In today’s #MeToo environment, Brown says it seems unlikely that Clinton would have survived the vote in the Senate on his removal. “But at the time, the country had peace and prosperity and they felt that Clinton was doing a good job as president. They did not want to see him removed from office,” she says.
And while both men faced impeachment and lengthy investigations while in office—there was a large disparity in their approval ratings upon leaving office (66 percent for Clinton; 24 percent for Nixon).
“President Nixon’s approval and greatness rating improved slightly over time, but the stain of Watergate and his resignation will always be a ceiling to rise higher,” Rottinghaus says. “President Clinton gets credit for a strong economy and maintaining a peaceful world, so his legacy will always have room to rise. However, a reevaluation of the power imbalances involving personal sexual relationships in the context of the #MeToo movement will hurt Clinton’s overall rise in the rankings of great presidents.”

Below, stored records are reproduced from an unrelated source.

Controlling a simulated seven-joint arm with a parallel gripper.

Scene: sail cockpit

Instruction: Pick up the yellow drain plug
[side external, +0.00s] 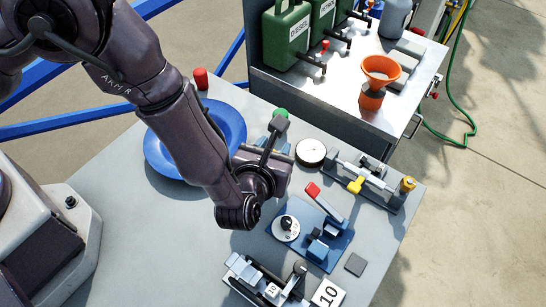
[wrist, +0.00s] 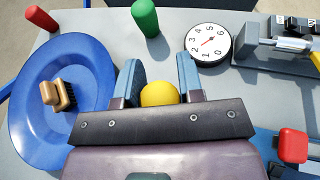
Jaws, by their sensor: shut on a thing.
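The yellow drain plug (wrist: 160,93) shows as a rounded yellow top in the wrist view, between the two blue fingers of my gripper (wrist: 160,74). The gripper is shut on it. Its lower part is hidden behind the dark gripper body. In the side view, my gripper's blue fingers (side external: 268,143) show partly behind the wrist, and the plug is hidden there. I cannot tell whether the plug touches the table.
A blue dish (wrist: 22,118) holding a brush (wrist: 58,95) lies left of my gripper. A green peg (wrist: 145,18), red peg (wrist: 41,18) and round dial (wrist: 208,44) stand beyond. A blue-based fixture (side external: 325,250) with a red handle and a clamp rail (side external: 365,183) occupy the right side.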

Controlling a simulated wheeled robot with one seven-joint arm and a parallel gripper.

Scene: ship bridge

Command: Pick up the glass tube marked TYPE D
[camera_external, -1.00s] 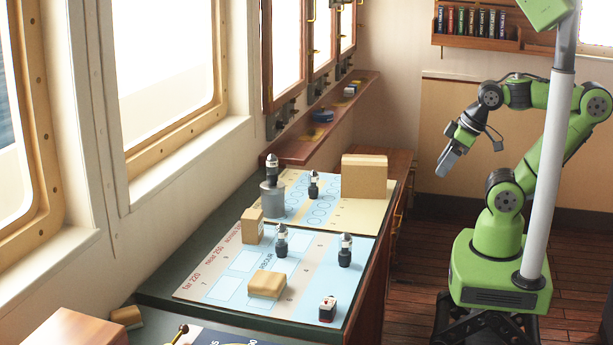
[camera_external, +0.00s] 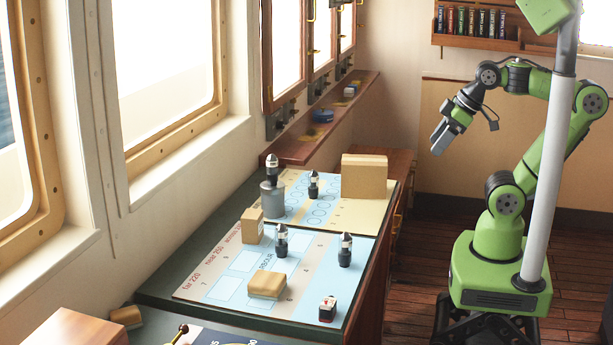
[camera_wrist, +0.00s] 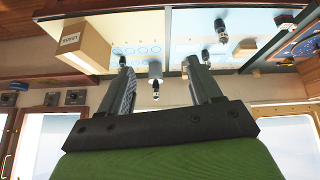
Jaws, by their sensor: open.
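One tube (camera_external: 313,185) is on the far chart, two more, a left tube (camera_external: 281,241) and a right tube (camera_external: 345,250), are on the near chart. Another tube (camera_external: 272,167) stands on top of a grey cylinder (camera_external: 272,200). Their markings are too small to read, so I cannot tell which is TYPE D. My gripper (camera_external: 438,143) is open and empty, in the air right of the counter. In the wrist view, tubes and cylinder appear upside down beyond the open fingers (camera_wrist: 158,70).
A large cardboard box (camera_external: 364,177) stands at the far chart's right. A smaller box (camera_external: 252,226), a tan block (camera_external: 267,284) and a small red-marked item (camera_external: 327,308) are on or beside the near chart. A shelf (camera_external: 330,125) runs below the windows. Floor between base and counter is clear.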

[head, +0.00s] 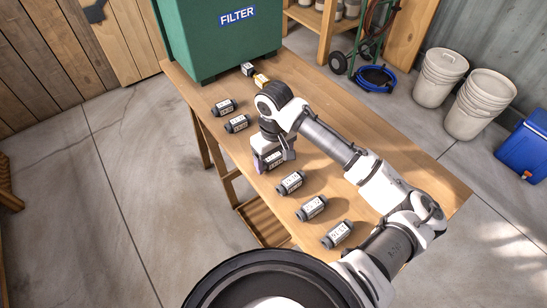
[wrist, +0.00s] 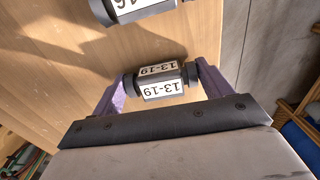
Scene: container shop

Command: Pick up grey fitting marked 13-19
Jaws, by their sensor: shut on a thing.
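The grey fitting marked 13-19 (wrist: 160,82) lies between the purple-padded fingers of my gripper (wrist: 158,84) in the wrist view, with its white labels facing the camera. The fingers close on its two dark ends. In the head view my gripper (head: 272,160) is over the wooden table, shut on this fitting (head: 275,159), which is partly hidden by the gripper. I cannot tell whether the fitting still touches the table.
Another fitting (wrist: 145,8) shows in the wrist view.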

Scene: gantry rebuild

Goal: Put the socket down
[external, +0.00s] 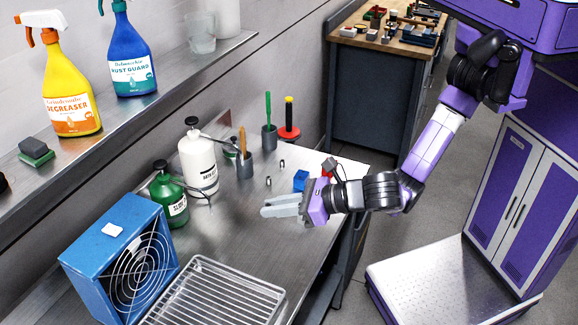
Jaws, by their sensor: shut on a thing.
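My gripper (265,208) is low over the right front part of the steel bench (235,225), its pale fingers pointing left. It is shut on the socket, which I cannot make out between the fingers. I cannot tell whether the socket touches the bench. Two small metal cylinders, one nearer (268,181) and one farther (282,163), stand on the bench beyond the fingers.
A blue block (300,180) is just behind my gripper. A green bottle (168,195), a white pump bottle (198,160), a blue fan box (120,255) and a wire rack (215,290) stand left and in front. Bare bench lies left of the fingers.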

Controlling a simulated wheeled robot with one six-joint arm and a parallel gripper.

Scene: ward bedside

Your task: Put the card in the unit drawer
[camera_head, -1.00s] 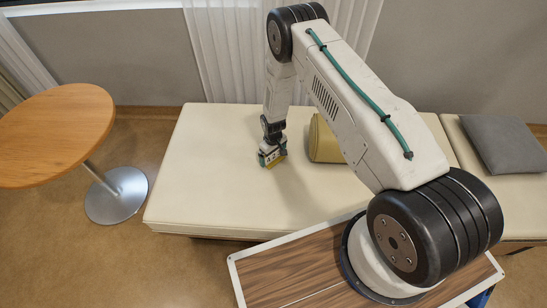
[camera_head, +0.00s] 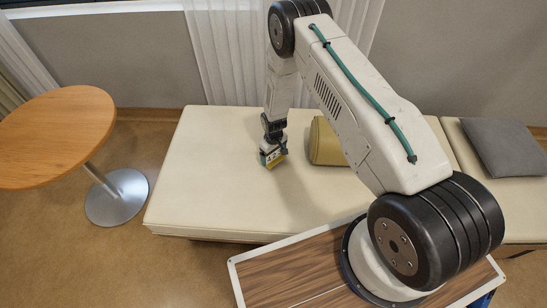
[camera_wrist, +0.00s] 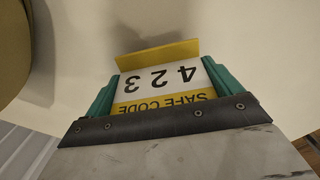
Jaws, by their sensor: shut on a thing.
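The card (camera_wrist: 160,80) is a small folded piece, white and yellow, with "SAFE CODE" and "423" printed on it, upside down in the wrist view. My gripper (camera_wrist: 163,88) is shut on it, with the teal fingers at its left and right sides. In the head view, my gripper (camera_head: 272,152) points down over the cream bench, and the card (camera_head: 271,162) shows at its tip. I cannot tell whether the card touches the bench top. I cannot make out the unit drawer in either view.
The cream bench (camera_head: 215,150) has clear room left of my gripper. An olive-yellow bolster (camera_head: 326,143) lies close on the right. A grey cushion (camera_head: 500,143) lies farther right. A round wooden table (camera_head: 55,135) stands at the left. A curtain (camera_head: 228,50) hangs behind.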

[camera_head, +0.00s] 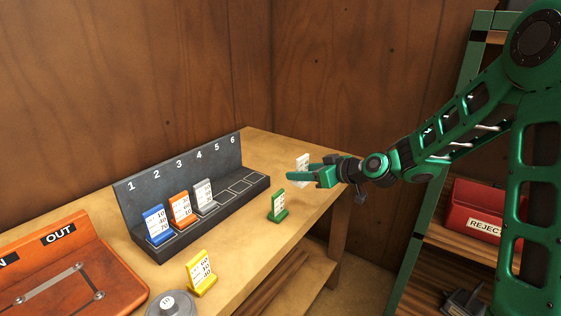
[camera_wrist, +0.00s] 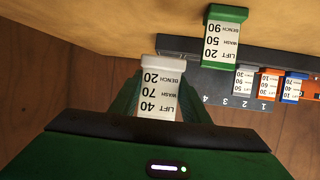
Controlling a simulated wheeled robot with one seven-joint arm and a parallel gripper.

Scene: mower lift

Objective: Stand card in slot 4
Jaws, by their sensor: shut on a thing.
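My gripper (camera_head: 302,174) is shut on a white card (camera_head: 302,160), held above the bench to the right of the rack. In the wrist view the card (camera_wrist: 160,92) sits between the fingers (camera_wrist: 160,108) and reads LIFT 40, WASH 70, BENCH 20. The dark rack (camera_head: 226,158) has numbers 1 to 6 on its back wall. A blue card (camera_head: 156,224) stands in slot 1, an orange card (camera_head: 180,208) in slot 2 and a grey card (camera_head: 203,195) in slot 3. Slot 4 (camera_head: 223,198) is empty, as are slots 5 and 6.
A green card (camera_head: 278,205) stands on the bench (camera_head: 240,258) between the rack and the front edge. A wooden IN/OUT board (camera_head: 75,270) is at left; a red REJECT bin (camera_head: 478,208) is on the right shelf.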

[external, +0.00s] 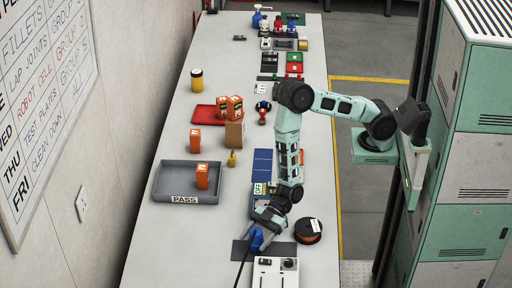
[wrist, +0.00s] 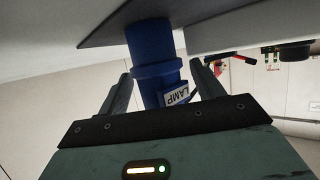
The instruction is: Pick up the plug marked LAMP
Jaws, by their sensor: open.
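The blue plug (external: 256,240) stands on a dark mat (external: 282,248) at the near end of the bench, with a black cable trailing from it toward the front edge. In the wrist view the blue plug (wrist: 155,72) shows a white label reading LAMP. My gripper (external: 261,226) is down at the plug. In the wrist view my gripper (wrist: 163,82) is open, with one finger on each side of the plug and a visible gap to each.
A white device (external: 270,274) is close in front of the plug. An orange-and-black spool (external: 308,231) lies to its right. A blue panel (external: 262,163) and a grey PASS tray (external: 173,194) with an orange block are farther back. The bench's left front is clear.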

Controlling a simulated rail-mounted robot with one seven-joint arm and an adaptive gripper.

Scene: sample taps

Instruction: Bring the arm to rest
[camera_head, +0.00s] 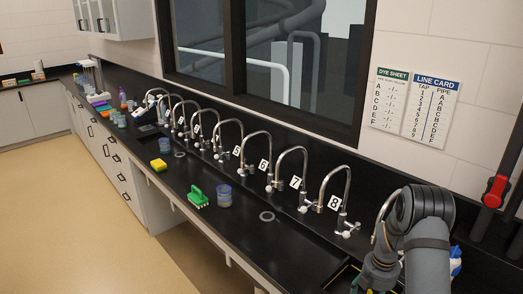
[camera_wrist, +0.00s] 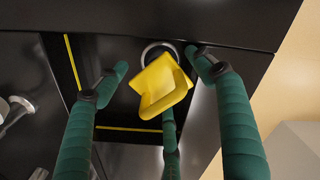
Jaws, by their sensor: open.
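My arm (camera_head: 415,240) stands at the lower right of the head view, over the right end of the black counter (camera_head: 250,250). My gripper (camera_wrist: 158,72) shows in the wrist view with its green padded fingers spread apart. A folded yellow piece (camera_wrist: 163,88) appears between the fingers, in front of a round metal ring (camera_wrist: 158,50). I cannot tell whether any finger touches it.
A row of numbered taps (camera_head: 340,215) runs along the wall beside my arm. A red-handled valve (camera_head: 496,190) is at the right. A green brush (camera_head: 197,196), a cup (camera_head: 224,195) and a yellow sponge (camera_head: 158,164) sit farther left. The floor (camera_head: 70,210) is clear.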

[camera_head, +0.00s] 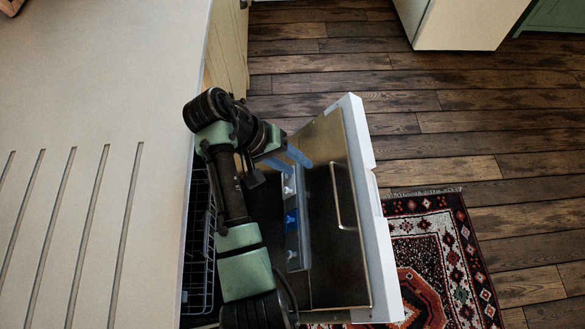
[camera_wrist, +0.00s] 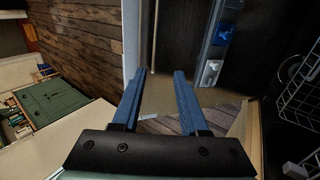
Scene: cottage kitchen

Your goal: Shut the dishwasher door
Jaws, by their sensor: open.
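The dishwasher door (camera_head: 328,220) stands open, tilted outward from the counter, with its dark inner face and white edge showing. A detergent dispenser strip with a blue part runs along its inner face. In the wrist view the door (camera_wrist: 184,35) fills the upper middle. My gripper (camera_head: 293,158) is open and empty, its blue fingers over the far part of the door's inner face. In the wrist view the fingers (camera_wrist: 160,73) point toward the door's side edge; I cannot tell whether they touch it. My arm hides part of the dishwasher opening.
A wire rack (camera_head: 200,245) shows inside the dishwasher, also at the right in the wrist view (camera_wrist: 300,90). The pale counter (camera_head: 100,130) with grooves lies left. A patterned rug (camera_head: 435,255) lies on the wooden floor beyond the door.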

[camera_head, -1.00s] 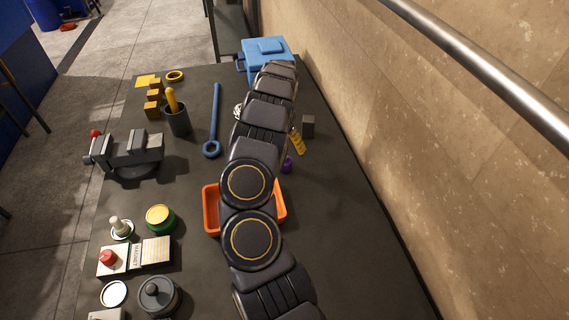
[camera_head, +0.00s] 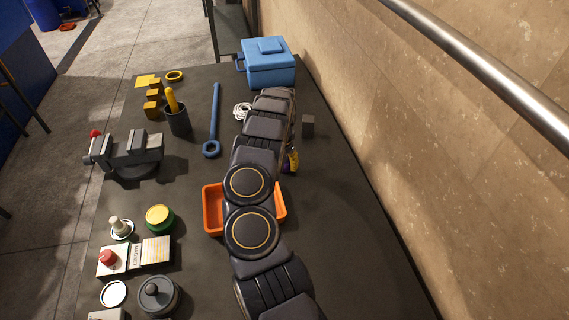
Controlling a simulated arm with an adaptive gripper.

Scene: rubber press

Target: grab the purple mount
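The purple mount (camera_head: 286,164) shows only as a small purple patch at the right edge of my arm, near the middle of the table. Most of it is hidden. A yellow-and-black finger of my gripper (camera_head: 292,160) is right beside the purple patch. The other finger is hidden behind my arm, so I cannot see whether the gripper is open, shut or touching the mount.
An orange tray (camera_head: 212,210) lies partly under my arm. A blue box (camera_head: 268,62) stands at the back, and a small grey block (camera_head: 308,125) is to the right. A blue wrench (camera_head: 214,120), a vise (camera_head: 125,155) and a white coil (camera_head: 242,111) are on the left.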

And, Brown adds, it’s important to note that, in general, expectations for the institution of the presidency and for the president as an individual were different in the early 1970s than they were in the late 1990s.
“People expected the presidency to be a lofty—above the people—kind of institution. Camelot, if you will,” she says. “And they expected the president to be ‘better than’—smarter, more trustworthy more moral (that the general public)—during Nixon's time in office than they did in the 1990s, when they wanted the presidency to be accessible and they wanted presidents to be more compassionate, relatable and authentic.”
Brown says Clinton's personal foibles also had already been on display during his campaign (Gennifer Flowers, draft dodging and marijuana experimentation, for example). “And so, people were surely less surprised by Clinton's scandal than Nixon's crassness and apparent meanness, which was revealed in the tapes of his private White House meetings, but he had not shown in public.”